Saturday 19 December 2015

FreedomBox Foundation




The Freedom Box Foundation is has developed a "freedombox", as of October 2015, which allows you to:


  • communicate with others privately
  • be able to browse the web without being monitored
  • use decentralized methods of communication successfully and with ease


The aim of this foundation, if you read their flyer above, is to disrupt monitoring efforts of corporations and the government. This relates to Christian Fuchs, Culture and Economy in the Age of Social Media “Social Media and the Public Sphere” (Pages 315-371), where Fuchs discusses Privacy and monitoring within the public sphere. He discusses Habermas' idea that media is an entity which enables social relations.

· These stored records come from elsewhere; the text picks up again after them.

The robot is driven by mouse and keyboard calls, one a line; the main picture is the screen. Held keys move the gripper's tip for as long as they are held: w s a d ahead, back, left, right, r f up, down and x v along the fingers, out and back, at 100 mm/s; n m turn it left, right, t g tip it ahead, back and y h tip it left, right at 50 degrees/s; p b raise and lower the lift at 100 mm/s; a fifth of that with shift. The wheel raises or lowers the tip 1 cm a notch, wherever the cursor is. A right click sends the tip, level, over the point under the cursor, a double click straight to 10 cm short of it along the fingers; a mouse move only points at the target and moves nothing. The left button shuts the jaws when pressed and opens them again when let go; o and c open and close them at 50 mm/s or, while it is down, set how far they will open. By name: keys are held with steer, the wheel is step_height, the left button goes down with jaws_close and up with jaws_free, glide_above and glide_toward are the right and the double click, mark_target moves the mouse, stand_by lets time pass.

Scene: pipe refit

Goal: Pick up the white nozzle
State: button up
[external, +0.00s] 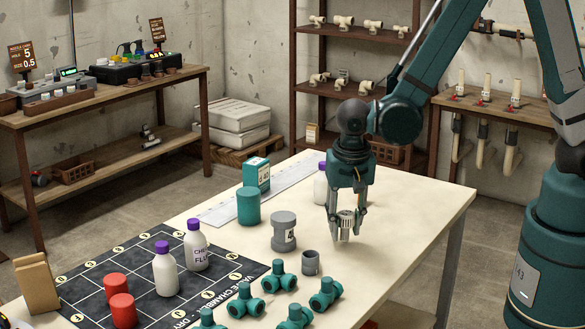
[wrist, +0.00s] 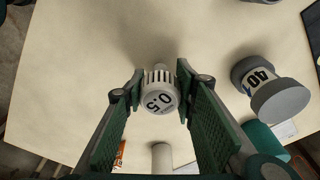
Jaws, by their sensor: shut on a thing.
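The white nozzle (wrist: 160,92) is a small ribbed cap marked 0.5. It sits between the fingertips of my gripper (wrist: 158,88) in the wrist view, and the fingers are shut on it. In the external view the nozzle (external: 346,219) shows between the fingertips of my gripper (external: 345,228), at or just above the table top near its right part. I cannot tell whether it touches the table.
A grey part marked 40 (wrist: 270,90) stands close by; it also shows in the external view (external: 284,232). A small grey cup (external: 310,263), teal fittings (external: 279,275), a teal cylinder (external: 249,206) and white bottles (external: 165,272) stand leftward. The table's right side (external: 425,210) is clear.

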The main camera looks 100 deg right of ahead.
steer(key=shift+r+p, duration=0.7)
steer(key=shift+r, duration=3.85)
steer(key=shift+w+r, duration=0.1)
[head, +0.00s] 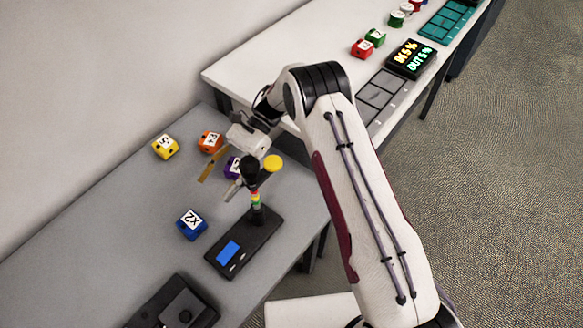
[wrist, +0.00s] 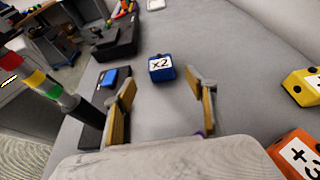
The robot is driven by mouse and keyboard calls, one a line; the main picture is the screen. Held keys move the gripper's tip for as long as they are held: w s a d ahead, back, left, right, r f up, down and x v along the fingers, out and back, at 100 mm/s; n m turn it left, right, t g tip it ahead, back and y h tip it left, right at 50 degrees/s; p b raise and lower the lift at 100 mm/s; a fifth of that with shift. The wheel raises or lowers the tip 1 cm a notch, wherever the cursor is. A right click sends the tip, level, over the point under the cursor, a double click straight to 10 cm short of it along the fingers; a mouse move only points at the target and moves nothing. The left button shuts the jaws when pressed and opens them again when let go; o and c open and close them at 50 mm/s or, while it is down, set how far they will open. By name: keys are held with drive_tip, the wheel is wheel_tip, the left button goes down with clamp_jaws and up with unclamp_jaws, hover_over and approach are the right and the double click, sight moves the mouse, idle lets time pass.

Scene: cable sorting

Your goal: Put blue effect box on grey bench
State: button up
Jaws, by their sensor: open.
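The blue effect box (head: 191,224), marked "x2", rests on the grey bench (head: 85,235) left of a black device with a coloured light stack. In the wrist view the blue box (wrist: 162,68) lies beyond the fingertips, between them in the picture and apart from both. My gripper (head: 222,178) is open and empty above the grey bench, farther back than the blue box. Its two tan-padded fingers also show in the wrist view (wrist: 162,86), with nothing between them.
A white table (head: 330,45) holds a lit display (head: 411,59) and red box (head: 362,49).

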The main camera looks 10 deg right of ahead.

Lunt and Livington's critique of Habermas addresses that within the public sphere, access or ability to contribute may be limited due to access of media technology or oppression. This freedom box, although it must be purchased, claims that if it is successful it can allow communication in natural disaster or in places which have limited communication. This would support or answer Lunt and Livington's question of access within the public sphere, and allow people globally to participate. Corporate companies who use our data for capital gain is a common fear and theme talked about within our course, and by avid media consumers. This monitoring and data mining can violate our consumer privacy and is very controversial as companies can access our data yet we cannot see theirs. Unfortunately, we as consumers are in a problematic place because in order to avoid this we must turn away from all centralized forms of communication e.g. Gmail, Facebook, Twitter, that keep us participating in online culture and socialized with others. In the video below, the Freedombox representative, explains how this technology will allow use to not support data mining by using alternative methods of communication.


Although this technology solves the problem we find to be data mining what do you think are some problems that could arise with the evasion of centralized socialization methods? Will it only be problematic for corporate companies, or will it directly affect us as consumers in a negative way?